La multiplication en Afrique de « pôles de croissance agricoles » ou « agropoles », via l’investissement de groupes agroalimentaires internationaux bénéficiant d’aides fiscales, met en danger à terme la sécurité alimentaire du continent, dénoncent trois ONG dans un rapport.
Ces projets –Grow Africa, Nouvelle alliance pour la sécurité alimentaire et la nutrition (Nasan), notamment– conduisent « à promouvoir une agriculture à deux vitesses qui favorise les investisseurs nationaux et internationaux au détriment des exploitations familiales qui, pourtant, nourrissent l’Afrique » soulignent Action contre la Faim (ACF), CCFD Terres Solidaires et Oxfam France dans un rapport rendu public à l’occasion du sommet du G20 à Hambourg.
Lancées sur des terres agricoles à fort potentiel, ces zones destinées à attirer l’investissement privé international bénéficient de facilités réglementaires, législatives, douanières ou fiscales et du soutien des instances internationales comme la Banque mondiale ou la Banque africaine de développement (BAD).
Après la crise mondiale des prix agricoles de 2007-2008 et les « émeutes de la faim » traversées par certains pays africains à cette époque, elles ont été initiées afin de développer l’agriculture sur le continent par des partenariats public-privé pour lutter contre la faim.

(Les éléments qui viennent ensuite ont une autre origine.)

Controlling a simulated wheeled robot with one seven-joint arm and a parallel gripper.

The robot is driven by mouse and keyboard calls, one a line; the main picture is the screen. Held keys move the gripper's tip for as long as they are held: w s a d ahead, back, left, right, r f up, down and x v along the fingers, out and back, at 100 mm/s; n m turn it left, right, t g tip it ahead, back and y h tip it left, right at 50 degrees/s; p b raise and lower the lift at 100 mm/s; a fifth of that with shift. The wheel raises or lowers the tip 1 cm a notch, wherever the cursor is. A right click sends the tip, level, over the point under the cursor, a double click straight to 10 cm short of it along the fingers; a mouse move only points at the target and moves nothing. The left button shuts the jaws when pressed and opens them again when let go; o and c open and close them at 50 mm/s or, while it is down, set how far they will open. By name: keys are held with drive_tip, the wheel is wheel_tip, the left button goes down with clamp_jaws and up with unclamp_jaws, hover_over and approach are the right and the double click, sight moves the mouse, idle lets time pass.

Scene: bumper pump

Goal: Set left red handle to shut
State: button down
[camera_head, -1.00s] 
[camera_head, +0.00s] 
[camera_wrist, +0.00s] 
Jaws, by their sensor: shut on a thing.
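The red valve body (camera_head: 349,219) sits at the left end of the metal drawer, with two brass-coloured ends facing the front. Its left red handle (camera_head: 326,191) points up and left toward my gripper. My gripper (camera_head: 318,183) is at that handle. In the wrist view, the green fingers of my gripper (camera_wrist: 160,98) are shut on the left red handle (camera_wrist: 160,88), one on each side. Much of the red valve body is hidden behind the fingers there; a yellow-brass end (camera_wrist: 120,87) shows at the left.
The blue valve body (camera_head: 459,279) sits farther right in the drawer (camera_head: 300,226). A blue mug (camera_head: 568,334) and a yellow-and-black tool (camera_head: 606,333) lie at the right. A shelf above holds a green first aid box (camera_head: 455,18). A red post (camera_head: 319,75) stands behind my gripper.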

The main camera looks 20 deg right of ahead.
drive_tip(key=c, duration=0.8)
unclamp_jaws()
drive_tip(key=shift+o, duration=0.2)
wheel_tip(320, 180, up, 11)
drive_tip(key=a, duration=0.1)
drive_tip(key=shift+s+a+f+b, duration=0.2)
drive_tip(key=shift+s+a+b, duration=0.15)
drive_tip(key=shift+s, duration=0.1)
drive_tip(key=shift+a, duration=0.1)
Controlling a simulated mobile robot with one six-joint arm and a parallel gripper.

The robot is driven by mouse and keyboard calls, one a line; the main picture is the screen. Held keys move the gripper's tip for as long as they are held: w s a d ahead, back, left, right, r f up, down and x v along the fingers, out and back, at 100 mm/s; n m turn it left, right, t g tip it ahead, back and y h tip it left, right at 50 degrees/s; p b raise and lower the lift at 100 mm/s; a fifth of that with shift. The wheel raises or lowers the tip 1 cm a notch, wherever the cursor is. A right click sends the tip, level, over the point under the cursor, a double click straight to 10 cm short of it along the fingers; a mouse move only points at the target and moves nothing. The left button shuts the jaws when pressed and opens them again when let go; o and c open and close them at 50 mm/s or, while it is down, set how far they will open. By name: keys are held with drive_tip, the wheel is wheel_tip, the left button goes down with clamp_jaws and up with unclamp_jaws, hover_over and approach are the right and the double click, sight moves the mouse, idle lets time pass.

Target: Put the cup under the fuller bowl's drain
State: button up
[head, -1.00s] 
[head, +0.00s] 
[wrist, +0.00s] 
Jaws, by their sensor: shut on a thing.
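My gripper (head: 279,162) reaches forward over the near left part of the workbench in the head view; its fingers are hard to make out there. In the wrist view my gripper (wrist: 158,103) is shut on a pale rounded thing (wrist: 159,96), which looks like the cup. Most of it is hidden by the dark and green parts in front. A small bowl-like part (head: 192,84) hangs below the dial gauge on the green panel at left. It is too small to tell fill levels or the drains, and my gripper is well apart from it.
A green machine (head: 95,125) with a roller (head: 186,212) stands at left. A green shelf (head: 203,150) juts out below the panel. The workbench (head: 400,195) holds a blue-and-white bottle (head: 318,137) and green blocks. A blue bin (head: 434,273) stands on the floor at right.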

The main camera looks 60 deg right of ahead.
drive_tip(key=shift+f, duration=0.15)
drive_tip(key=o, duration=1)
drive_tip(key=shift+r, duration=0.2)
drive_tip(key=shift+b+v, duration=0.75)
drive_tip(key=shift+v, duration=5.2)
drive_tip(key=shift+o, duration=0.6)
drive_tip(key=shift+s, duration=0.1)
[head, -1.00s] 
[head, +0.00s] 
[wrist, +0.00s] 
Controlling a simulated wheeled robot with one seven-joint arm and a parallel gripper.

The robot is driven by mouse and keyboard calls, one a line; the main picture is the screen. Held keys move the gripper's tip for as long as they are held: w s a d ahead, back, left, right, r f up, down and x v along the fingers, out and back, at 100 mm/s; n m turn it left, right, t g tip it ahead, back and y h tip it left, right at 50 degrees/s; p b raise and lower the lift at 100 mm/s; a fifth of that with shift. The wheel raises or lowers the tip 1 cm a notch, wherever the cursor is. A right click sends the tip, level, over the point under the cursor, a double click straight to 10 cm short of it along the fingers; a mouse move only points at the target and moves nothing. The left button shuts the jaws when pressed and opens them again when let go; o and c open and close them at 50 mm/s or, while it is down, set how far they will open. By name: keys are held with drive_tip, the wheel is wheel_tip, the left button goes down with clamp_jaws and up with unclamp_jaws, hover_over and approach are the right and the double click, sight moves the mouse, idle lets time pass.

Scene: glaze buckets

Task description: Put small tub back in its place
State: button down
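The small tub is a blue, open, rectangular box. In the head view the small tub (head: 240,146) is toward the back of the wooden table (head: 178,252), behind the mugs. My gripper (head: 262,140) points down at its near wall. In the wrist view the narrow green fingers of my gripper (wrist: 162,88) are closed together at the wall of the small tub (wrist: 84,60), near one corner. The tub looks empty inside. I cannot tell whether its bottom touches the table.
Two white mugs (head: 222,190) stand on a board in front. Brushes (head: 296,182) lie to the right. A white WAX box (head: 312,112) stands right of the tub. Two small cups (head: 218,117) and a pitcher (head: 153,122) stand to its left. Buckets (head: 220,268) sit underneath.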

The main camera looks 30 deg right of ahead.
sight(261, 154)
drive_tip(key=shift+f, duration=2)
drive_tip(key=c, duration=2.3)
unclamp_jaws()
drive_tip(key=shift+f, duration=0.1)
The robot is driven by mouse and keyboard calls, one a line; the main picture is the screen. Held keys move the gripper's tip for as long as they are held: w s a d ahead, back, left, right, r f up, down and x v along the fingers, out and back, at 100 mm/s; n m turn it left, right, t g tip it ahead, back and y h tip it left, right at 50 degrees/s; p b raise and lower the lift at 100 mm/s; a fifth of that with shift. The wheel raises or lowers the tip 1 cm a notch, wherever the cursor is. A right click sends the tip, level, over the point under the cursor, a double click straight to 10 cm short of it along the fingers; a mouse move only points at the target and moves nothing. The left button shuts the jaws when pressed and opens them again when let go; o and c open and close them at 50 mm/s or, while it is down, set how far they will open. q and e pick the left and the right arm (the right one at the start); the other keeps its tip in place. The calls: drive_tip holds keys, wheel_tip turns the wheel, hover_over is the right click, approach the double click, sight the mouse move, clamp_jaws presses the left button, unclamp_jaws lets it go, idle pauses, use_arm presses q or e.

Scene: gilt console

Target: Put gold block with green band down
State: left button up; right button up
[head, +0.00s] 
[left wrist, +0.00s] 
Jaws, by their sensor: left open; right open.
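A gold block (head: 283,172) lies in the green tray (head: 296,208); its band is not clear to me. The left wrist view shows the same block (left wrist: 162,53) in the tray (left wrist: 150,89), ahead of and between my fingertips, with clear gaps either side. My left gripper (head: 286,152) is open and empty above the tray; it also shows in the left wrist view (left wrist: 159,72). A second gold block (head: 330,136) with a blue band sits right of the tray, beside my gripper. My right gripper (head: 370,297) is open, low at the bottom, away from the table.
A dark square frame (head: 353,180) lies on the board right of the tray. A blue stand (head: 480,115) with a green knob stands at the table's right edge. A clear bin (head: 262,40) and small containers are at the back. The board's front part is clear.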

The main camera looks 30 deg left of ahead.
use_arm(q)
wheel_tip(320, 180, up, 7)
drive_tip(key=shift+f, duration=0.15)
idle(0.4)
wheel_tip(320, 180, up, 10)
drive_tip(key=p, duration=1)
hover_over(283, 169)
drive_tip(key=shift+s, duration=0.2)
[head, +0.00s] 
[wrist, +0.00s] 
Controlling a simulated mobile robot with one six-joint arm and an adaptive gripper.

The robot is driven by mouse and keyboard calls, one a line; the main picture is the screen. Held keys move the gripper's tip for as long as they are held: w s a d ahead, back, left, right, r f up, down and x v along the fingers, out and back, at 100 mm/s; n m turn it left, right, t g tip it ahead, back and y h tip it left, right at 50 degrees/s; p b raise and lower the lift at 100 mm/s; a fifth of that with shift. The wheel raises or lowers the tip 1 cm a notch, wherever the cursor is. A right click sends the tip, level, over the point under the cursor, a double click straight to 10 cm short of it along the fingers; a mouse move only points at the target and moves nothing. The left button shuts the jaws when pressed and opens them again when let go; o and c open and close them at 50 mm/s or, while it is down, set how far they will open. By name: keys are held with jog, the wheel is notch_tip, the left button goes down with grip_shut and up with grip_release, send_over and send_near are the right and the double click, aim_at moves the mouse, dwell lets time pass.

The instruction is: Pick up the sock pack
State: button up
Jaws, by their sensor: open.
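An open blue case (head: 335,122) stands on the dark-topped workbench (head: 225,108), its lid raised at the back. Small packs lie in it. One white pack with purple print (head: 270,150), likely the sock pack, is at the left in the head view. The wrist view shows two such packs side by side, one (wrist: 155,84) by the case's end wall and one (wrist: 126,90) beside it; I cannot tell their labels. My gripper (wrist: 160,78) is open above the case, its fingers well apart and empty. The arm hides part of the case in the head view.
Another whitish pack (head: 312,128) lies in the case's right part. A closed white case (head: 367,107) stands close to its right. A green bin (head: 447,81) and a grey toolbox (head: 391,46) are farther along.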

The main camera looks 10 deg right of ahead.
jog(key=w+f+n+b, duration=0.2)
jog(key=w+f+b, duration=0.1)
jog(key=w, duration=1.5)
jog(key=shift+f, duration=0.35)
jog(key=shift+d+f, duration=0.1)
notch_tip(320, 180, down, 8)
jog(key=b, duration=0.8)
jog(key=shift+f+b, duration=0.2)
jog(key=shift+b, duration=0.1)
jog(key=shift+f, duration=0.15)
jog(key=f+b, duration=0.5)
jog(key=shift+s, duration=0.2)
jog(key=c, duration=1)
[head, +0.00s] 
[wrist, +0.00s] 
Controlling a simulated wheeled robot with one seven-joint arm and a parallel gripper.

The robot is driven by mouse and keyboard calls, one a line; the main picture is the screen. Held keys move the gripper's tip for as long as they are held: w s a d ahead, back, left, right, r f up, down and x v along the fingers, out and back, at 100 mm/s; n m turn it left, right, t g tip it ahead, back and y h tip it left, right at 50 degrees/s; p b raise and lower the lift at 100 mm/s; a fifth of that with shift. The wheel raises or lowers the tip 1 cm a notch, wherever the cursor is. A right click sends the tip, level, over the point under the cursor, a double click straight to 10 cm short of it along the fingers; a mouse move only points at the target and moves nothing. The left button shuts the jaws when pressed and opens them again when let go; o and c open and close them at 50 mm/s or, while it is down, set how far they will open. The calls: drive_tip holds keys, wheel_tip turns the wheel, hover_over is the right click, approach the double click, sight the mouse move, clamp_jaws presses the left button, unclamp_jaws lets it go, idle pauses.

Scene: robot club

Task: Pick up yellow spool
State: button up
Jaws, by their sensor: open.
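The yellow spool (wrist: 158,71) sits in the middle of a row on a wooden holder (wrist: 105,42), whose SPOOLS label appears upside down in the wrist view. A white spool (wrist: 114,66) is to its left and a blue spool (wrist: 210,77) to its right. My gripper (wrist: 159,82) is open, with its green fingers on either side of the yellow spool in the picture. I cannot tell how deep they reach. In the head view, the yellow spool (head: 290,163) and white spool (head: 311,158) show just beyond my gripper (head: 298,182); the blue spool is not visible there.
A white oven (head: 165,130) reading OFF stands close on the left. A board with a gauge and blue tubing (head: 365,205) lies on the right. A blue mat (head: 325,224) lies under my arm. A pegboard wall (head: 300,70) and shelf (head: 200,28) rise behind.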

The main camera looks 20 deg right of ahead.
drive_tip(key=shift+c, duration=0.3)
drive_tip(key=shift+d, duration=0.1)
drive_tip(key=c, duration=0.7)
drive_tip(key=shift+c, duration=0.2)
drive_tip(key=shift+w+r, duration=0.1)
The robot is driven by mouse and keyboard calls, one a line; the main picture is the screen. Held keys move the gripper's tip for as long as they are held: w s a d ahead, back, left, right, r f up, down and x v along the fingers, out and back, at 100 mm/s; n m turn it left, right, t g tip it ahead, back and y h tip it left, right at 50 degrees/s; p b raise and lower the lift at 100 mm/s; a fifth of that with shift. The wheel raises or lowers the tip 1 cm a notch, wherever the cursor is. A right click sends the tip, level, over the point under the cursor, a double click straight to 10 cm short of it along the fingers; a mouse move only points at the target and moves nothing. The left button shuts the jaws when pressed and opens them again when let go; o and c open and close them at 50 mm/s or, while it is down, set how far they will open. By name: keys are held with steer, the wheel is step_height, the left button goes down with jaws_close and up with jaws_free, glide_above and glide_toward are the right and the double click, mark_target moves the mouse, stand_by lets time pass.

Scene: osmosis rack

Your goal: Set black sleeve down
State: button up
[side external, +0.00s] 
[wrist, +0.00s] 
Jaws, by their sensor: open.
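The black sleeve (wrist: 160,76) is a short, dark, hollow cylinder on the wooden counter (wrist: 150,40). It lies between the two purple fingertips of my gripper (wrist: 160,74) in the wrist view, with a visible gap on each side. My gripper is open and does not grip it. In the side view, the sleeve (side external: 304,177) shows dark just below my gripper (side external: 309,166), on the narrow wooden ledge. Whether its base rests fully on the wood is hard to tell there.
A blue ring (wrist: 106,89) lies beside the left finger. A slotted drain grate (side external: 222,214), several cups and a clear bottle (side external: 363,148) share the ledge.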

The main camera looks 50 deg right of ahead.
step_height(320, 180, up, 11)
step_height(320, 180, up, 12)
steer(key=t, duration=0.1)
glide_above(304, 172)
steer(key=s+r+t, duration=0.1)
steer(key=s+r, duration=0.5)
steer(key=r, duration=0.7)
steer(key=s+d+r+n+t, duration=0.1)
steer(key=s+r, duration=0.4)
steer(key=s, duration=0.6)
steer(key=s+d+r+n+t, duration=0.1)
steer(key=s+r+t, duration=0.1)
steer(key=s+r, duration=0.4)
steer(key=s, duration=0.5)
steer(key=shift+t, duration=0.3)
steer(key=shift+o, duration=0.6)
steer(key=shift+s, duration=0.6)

« Nous militons depuis longtemps pour des réformes foncières ou fiscales au bénéfice de l’agriculture en Afrique, mais nous voyons que les logiques mises en oeuvre bénéficient surtout aux multinationales plus qu’à la paysannerie, via l’accaparement de terres et des déplacements de population notamment » a indiqué à l’AFP Maureen Jorand, du CCFD Terres solidaires, l’une des auteurs du rapport.
« L’agriculture n’est pas un business comme les autres, elles est vitale pour un continent où un quart de la population souffre de la faim, et où certains pays vont voir s’accentuer la crise alimentaire qu’ils connaissent d’ici la fin de l’été » a-t-elle ajouté.
Les ONG ont ainsi recensé 43 zones ou projets de « croissance agricole » situés dans 24 pays d’Afrique sub-saharienne, soutenus par des instances internationales (Banque Mondiale, BAD) ou agences de coopération nationales. Le plus avancé, lancé en 2005, est situé à Madagascar.
« Les gens sur place sont souvent exclus, perdent leurs revenus, et les États perdent leur pouvoir d’investissement en accordant des avantages fiscaux importants et en finançant des infrastructures routières et de télécoms pour permettre les installations des multinationales », souligne Mme Jorand.
Selon elle, les projets sont souvent plus liés à l’exportation qu’à l’alimentation locale: par exemple, au Gabon, deux pôles développés par le gouvernement avec le groupe singapourien OLAM portent sur l’huile de palme « alors qu’il y a en ce moment des manifestations contre la vie chère au Gabon », dit-elle.
Ce rapport est diffusé alors que la chancelière allemande Angela Merkel a lancé lundi un appel à investir en Afrique, jugeant que le développement économique permettra de limiter l’émigration vers l’Europe.